# [Prompt]
Write out the entries again exactly as they are given.
Begin Material provided
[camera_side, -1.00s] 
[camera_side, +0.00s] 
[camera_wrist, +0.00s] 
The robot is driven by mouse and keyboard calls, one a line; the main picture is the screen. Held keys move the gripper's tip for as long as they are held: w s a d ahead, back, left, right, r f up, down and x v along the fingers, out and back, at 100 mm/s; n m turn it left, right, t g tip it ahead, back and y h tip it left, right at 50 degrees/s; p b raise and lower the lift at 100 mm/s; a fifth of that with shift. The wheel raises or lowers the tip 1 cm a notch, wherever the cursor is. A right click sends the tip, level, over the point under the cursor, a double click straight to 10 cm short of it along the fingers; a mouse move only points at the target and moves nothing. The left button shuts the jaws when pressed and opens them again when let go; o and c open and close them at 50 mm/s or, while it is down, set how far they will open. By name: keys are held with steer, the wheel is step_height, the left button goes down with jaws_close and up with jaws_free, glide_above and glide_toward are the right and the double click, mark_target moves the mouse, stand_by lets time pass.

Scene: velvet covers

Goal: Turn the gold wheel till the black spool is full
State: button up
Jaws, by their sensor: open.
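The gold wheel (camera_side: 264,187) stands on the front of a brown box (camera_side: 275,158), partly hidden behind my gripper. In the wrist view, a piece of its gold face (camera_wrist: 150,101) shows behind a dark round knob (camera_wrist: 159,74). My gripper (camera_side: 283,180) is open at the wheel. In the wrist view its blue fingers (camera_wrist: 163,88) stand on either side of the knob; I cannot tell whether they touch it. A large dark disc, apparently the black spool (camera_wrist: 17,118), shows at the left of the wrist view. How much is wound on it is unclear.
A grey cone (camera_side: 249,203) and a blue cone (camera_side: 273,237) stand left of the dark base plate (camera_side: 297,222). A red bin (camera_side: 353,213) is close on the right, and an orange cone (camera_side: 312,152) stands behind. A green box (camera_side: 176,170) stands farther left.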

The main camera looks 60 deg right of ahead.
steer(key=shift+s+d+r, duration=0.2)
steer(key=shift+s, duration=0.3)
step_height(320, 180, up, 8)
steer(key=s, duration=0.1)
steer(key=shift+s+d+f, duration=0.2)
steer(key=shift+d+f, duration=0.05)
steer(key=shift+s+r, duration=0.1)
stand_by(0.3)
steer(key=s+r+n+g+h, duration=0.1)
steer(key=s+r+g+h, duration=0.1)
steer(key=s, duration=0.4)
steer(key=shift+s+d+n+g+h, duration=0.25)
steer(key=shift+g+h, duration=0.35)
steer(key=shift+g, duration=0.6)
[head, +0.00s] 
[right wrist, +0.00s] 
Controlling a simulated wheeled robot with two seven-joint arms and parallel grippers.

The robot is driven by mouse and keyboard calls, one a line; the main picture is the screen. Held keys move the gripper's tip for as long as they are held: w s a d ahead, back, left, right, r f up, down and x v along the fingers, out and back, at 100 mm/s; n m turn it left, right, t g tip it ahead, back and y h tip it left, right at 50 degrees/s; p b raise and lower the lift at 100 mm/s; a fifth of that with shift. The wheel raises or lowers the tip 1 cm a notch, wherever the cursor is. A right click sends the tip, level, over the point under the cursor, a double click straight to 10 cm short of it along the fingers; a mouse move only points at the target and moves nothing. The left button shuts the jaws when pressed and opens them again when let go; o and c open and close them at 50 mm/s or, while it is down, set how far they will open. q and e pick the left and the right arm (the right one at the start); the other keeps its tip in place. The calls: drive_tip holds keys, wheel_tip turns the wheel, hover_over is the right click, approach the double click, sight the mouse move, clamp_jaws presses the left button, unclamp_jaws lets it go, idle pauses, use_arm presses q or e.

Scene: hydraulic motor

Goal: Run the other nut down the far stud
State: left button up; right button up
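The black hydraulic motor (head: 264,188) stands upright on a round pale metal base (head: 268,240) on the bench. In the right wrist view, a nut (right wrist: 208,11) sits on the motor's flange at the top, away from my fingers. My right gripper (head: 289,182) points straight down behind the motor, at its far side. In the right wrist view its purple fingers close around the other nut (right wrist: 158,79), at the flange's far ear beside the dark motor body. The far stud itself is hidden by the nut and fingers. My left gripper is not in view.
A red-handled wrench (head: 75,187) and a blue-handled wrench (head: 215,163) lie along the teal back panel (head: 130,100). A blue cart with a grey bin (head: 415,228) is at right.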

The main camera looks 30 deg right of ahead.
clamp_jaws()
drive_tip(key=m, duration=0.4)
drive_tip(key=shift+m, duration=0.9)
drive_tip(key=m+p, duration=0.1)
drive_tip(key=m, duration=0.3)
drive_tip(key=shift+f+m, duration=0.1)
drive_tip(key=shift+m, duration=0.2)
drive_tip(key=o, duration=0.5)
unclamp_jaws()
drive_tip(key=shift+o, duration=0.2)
End Material provided
# [Solved exercise]
[camera_side, -1.00s] 
[camera_side, +0.00s] 
[camera_wrist, +0.00s] 
The robot is driven by mouse and keyboard calls, one a line; the main picture is the screen. Held keys move the gripper's tip for as long as they are held: w s a d ahead, back, left, right, r f up, down and x v along the fingers, out and back, at 100 mm/s; n m turn it left, right, t g tip it ahead, back and y h tip it left, right at 50 degrees/s; p b raise and lower the lift at 100 mm/s; a fifth of that with shift. The wheel raises or lowers the tip 1 cm a notch, wherever the cursor is. A right click sends the tip, level, over the point under the cursor, a double click straight to 10 cm short of it along the fingers; a mouse move only points at the target and moves nothing. The left button shuts the jaws when pressed and opens them again when let go; o and c open and close them at 50 mm/s or, while it is down, set how far they will open. By name: keys are held with steer, the wheel is step_height, the left button goes down with jaws_close and up with jaws_free, glide_above and glide_toward are the right and the double click, mark_target moves the mouse, stand_by lets time pass.

Scene: velvet covers

Goal: Turn the gold wheel till the black spool is full
State: button up
Jaws, by their sensor: open.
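The gold wheel (camera_side: 264,187) stands on the front of a brown box (camera_side: 275,158), partly hidden behind my gripper. In the wrist view, a piece of its gold face (camera_wrist: 150,101) shows behind a dark round knob (camera_wrist: 159,74). My gripper (camera_side: 283,180) is open at the wheel. In the wrist view its blue fingers (camera_wrist: 163,88) stand on either side of the knob; I cannot tell whether they touch it. A large dark disc, apparently the black spool (camera_wrist: 17,118), shows at the left of the wrist view. How much is wound on it is unclear.
A grey cone (camera_side: 249,203) and a blue cone (camera_side: 273,237) stand left of the dark base plate (camera_side: 297,222). A red bin (camera_side: 353,213) is close on the right, and an orange cone (camera_side: 312,152) stands behind. A green box (camera_side: 176,170) stands farther left.

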The main camera looks 60 deg right of ahead.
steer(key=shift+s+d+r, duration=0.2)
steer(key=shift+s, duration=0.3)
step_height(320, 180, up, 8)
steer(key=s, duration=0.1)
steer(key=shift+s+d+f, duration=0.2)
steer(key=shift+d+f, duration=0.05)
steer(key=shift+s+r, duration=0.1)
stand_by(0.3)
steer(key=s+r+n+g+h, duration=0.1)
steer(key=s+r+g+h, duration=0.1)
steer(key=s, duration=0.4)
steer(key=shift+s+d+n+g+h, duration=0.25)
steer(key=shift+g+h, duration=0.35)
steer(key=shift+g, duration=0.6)
[head, +0.00s] 
[right wrist, +0.00s] 
Controlling a simulated wheeled robot with two seven-joint arms and parallel grippers.

The robot is driven by mouse and keyboard calls, one a line; the main picture is the screen. Held keys move the gripper's tip for as long as they are held: w s a d ahead, back, left, right, r f up, down and x v along the fingers, out and back, at 100 mm/s; n m turn it left, right, t g tip it ahead, back and y h tip it left, right at 50 degrees/s; p b raise and lower the lift at 100 mm/s; a fifth of that with shift. The wheel raises or lowers the tip 1 cm a notch, wherever the cursor is. A right click sends the tip, level, over the point under the cursor, a double click straight to 10 cm short of it along the fingers; a mouse move only points at the target and moves nothing. The left button shuts the jaws when pressed and opens them again when let go; o and c open and close them at 50 mm/s or, while it is down, set how far they will open. q and e pick the left and the right arm (the right one at the start); the other keeps its tip in place. The calls: drive_tip holds keys, wheel_tip turns the wheel, hover_over is the right click, approach the double click, sight the mouse move, clamp_jaws presses the left button, unclamp_jaws lets it go, idle pauses, use_arm presses q or e.

Scene: hydraulic motor

Goal: Run the other nut down the far stud
State: left button up; right button up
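The black hydraulic motor (head: 264,188) stands upright on a round pale metal base (head: 268,240) on the bench. In the right wrist view, a nut (right wrist: 208,11) sits on the motor's flange at the top, away from my fingers. My right gripper (head: 289,182) points straight down behind the motor, at its far side. In the right wrist view its purple fingers close around the other nut (right wrist: 158,79), at the flange's far ear beside the dark motor body. The far stud itself is hidden by the nut and fingers. My left gripper is not in view.
A red-handled wrench (head: 75,187) and a blue-handled wrench (head: 215,163) lie along the teal back panel (head: 130,100). A blue cart with a grey bin (head: 415,228) is at right.

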The main camera looks 30 deg right of ahead.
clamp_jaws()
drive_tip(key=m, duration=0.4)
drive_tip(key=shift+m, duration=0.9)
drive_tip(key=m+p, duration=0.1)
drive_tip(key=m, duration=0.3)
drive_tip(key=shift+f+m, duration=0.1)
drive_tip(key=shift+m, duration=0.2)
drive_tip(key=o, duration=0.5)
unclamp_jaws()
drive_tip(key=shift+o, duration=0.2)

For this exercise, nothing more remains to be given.